Michelle Wie is the Biggest Joke in Sports
That would be Michelle Wie on the verge of hitting another shot into the trees.
She just missed her seventh PGA Tour cut by 14 strokes, and her fourth consecutive cut at the Sony Open, at her home course. But hey, at least she didn’t get last like the last two PGA Tour events in which she played last year; she only got 3rd to last – she’s improving! For a 17-year-old girl she’s pretty damn good at golf. But she’s still a 17-year-old girl. Whoever keeps sponsoring these embarrassments really needs to stop wasting their money. The PGA can’t be too happy with it. The players certainly aren’t. I was really hoping Wie made a New Year’s Resolution not to make a fool out of herself anymore, but I guess she decided to push on in her quest for mediocrity in a place that she doesn’t belong.
Michelle Wie needs to learn how to win. She needs to play on the LPGA Tour and make some cuts there, or (shock!) maybe even win a few tournaments before she considers hitting from the men’s tees. Annika Sorenstam dominated the LPGA for years and then played a PGA tournament. You know what happened? She missed the cut. If the best LPGA player missed the cut in an PGA event, then some 17-year-old who hasn’t won jack shit other than events when she was very young shouldn’t be allowed within 1000 feet of a PGA Tour event.
I’ve had this opinion for a long time now, but I never had a blog to voice my discontent. Plus, I thought she might give up this charade after a while.
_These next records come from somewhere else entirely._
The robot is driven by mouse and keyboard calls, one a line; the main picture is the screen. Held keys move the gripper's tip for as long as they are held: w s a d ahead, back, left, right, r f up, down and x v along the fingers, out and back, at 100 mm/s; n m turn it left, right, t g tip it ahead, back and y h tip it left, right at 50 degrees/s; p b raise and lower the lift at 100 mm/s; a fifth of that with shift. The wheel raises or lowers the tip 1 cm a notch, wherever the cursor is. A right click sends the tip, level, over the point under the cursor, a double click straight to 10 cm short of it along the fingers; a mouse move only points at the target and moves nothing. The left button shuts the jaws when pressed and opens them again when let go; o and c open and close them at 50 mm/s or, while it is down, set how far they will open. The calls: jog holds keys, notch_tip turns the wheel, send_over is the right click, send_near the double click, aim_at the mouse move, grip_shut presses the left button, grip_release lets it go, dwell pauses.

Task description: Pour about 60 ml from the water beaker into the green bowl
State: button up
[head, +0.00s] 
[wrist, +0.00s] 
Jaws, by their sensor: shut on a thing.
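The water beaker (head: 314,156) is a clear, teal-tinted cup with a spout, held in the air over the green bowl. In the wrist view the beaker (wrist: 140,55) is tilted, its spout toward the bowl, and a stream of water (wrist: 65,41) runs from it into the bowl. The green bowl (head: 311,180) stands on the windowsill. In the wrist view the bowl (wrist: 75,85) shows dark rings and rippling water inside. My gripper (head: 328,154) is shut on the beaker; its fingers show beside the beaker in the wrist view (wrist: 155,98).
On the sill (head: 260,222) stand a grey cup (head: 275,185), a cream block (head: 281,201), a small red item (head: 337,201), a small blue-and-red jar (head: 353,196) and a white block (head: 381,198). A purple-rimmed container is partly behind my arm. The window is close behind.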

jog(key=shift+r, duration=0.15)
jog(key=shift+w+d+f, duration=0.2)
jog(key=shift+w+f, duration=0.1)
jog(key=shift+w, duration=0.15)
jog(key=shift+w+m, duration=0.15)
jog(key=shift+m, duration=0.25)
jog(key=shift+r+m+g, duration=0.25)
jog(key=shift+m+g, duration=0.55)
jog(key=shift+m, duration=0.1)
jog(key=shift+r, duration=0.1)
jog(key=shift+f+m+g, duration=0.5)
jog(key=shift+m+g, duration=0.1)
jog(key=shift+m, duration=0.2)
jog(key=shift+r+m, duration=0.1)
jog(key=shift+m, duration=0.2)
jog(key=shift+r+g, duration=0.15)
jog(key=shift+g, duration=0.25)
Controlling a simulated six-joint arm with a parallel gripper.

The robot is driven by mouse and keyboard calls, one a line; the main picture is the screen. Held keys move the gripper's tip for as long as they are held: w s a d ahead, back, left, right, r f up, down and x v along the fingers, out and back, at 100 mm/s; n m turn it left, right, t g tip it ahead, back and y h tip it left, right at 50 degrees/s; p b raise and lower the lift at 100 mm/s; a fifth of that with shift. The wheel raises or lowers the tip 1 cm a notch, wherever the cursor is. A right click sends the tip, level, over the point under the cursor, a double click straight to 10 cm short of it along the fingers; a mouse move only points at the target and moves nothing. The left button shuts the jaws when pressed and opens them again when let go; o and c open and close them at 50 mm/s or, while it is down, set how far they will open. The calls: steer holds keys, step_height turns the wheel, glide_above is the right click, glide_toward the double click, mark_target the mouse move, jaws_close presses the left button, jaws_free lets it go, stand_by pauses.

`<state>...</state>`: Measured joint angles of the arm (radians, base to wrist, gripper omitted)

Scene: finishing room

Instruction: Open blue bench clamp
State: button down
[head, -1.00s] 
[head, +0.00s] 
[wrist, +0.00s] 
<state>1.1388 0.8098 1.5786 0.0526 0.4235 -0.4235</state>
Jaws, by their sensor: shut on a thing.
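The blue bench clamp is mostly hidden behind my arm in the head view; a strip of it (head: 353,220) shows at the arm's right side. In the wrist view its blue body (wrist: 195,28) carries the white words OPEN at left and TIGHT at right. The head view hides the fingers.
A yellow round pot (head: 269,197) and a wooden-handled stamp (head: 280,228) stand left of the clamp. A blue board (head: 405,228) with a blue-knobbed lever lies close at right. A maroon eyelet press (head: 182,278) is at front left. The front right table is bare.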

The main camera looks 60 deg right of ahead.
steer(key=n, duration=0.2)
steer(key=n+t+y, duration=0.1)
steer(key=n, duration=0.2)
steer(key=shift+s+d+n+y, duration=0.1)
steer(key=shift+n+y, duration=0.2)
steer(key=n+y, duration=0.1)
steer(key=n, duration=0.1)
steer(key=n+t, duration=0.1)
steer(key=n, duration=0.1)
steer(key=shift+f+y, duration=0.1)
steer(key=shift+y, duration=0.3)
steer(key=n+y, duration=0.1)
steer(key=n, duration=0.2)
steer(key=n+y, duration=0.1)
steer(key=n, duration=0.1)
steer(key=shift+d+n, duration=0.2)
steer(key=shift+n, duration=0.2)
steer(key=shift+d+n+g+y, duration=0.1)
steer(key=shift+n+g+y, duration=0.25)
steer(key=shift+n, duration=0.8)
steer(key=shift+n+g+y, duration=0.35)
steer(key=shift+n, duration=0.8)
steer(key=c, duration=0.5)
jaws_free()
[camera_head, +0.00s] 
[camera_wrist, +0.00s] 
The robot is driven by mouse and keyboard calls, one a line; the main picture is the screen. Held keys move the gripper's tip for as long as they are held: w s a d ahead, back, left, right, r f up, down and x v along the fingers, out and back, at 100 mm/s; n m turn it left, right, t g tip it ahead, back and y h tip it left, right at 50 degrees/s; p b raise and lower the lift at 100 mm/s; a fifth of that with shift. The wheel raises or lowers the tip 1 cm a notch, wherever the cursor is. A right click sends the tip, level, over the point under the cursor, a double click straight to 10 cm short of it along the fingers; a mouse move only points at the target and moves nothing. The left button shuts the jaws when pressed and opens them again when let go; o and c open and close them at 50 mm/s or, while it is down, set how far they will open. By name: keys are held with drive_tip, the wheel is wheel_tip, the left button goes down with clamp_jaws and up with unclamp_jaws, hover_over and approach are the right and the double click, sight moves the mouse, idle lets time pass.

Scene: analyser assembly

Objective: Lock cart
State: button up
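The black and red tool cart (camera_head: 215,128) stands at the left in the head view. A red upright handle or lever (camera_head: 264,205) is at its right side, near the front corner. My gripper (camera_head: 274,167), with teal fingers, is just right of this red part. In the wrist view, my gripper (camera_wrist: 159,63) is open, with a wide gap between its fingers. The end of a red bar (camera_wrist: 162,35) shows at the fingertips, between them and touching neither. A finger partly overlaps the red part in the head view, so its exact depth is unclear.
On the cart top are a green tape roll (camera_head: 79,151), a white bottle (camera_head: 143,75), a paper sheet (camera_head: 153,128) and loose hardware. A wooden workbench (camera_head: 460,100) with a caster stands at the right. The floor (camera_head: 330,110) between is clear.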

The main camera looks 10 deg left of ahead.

I just don’t understand why any company would give this girl money to play golf worse than my 70-year-old great-uncle.
The funniest part about all this is that while everyone was watching Wie repeatedly slice balls into the crowd these past couple of days, another teenager was actually playing well. A 16-year-old by the name of Tadd Fujikawa managed to shoot a 4-under-par 66 on Friday to make the cut by 3 strokes. That’s just awesome. He’s the youngest player to make a cut in a PGA Tour event in 50 years. Good for him.